Read a teaching-focused book with the CTL. Book clubs typically meet weekly and discuss the text as well as ways we can apply this understanding in our own classrooms and lives. Book clubs are open to anyone interested, including faculty, teaching professors, lecturers, graduate students, postdoctoral scholars, and staff

Spring 2024

Join CTL Professional Development Lead Preston Cumming alongside instructors of all levels to read and discuss Joseph E. Aoun’s book Robot-Proof: Higher Education in the Age of Artificial Intelligence. During this time, we will have discussion of the text as well as ways we can apply this understanding in our own classrooms and university lives.

The group will meet weekly on Wednesdays from January 31-March 6, 10:00-11:00 am Mountain Time.
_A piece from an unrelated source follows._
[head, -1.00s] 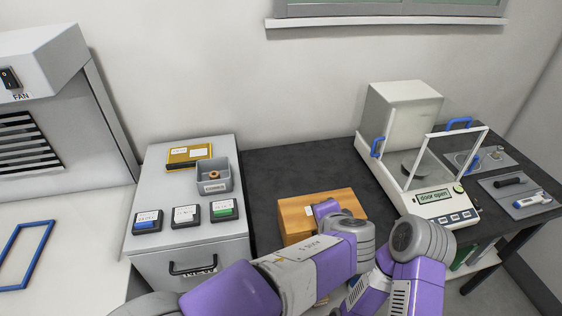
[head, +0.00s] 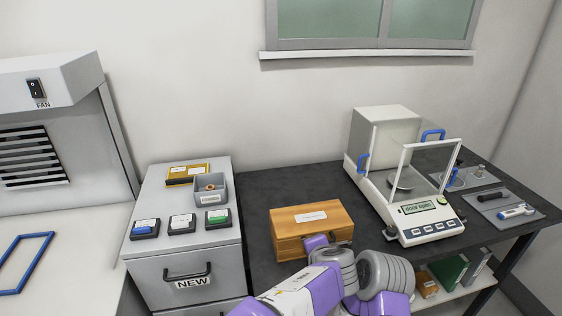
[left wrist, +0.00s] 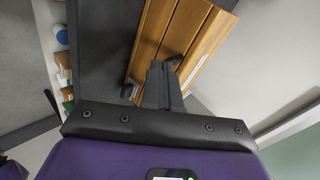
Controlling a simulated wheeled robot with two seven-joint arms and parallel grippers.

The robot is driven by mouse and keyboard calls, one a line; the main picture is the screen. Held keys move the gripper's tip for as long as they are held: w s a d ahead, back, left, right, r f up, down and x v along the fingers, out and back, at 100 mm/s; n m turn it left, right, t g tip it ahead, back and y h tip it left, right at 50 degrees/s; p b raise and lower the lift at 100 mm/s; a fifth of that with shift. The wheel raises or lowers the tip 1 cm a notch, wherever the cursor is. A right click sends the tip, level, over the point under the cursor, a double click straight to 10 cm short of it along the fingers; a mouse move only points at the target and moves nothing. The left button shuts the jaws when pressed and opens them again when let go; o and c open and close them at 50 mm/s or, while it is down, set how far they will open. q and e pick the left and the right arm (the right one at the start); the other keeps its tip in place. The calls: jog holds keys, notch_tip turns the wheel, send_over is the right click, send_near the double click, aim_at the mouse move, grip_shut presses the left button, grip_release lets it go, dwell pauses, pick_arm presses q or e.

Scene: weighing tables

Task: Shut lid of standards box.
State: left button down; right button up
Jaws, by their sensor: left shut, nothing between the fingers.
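The standards box is a wooden box (head: 285,221) on the dark table, with a white label on its top. Its lid looks down flat, with a thin seam along the front. My left gripper (head: 316,241) is in front of the box's near side in the head view; its fingertips are hidden there. In the left wrist view, the left gripper (left wrist: 163,72) is shut and empty, its fingers close against or just before the wooden box (left wrist: 155,35); I cannot tell if they touch. A dark fitting shows beside the fingertips. My right gripper is not in view.
A balance (head: 432,232) reading "door open" stands right of the box. A grey drawer cabinet (head: 150,250) stands left, bearing small dark cases, a grey bin (head: 211,188) and a yellow case (head: 187,174). The dark table (head: 262,190) is clear behind the box.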

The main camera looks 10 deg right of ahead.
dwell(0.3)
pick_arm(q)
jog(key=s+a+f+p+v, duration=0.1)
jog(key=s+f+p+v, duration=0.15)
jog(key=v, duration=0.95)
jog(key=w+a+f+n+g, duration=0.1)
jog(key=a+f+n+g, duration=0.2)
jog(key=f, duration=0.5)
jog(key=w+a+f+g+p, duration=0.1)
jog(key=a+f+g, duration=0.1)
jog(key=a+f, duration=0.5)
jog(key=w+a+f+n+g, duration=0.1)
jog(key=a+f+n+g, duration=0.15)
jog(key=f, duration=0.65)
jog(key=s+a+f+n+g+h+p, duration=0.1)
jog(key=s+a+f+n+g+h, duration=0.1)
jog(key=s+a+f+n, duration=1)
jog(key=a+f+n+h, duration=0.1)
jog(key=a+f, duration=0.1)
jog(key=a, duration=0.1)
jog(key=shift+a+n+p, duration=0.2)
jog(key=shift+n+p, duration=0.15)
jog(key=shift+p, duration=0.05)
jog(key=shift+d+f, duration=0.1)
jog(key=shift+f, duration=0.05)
Book club will be hosted remotely via Zoom.

Register for Book Club

Purchase the book from the Boulder Book Store or directly through the publisher. If you would like to attend and cannot afford the text, please reach out to Preston at preston.cumming@colorado.edu for assistance. 

Participants can receive credit toward the CTL's graduate and postdoctoral scholar teaching certificates or micro-credentials. Contact preston.cumming@colorado.edu for details.

How to educate the next generation of college students to invent, to create, and to discover—filling needs that even the most sophisticated robot cannot.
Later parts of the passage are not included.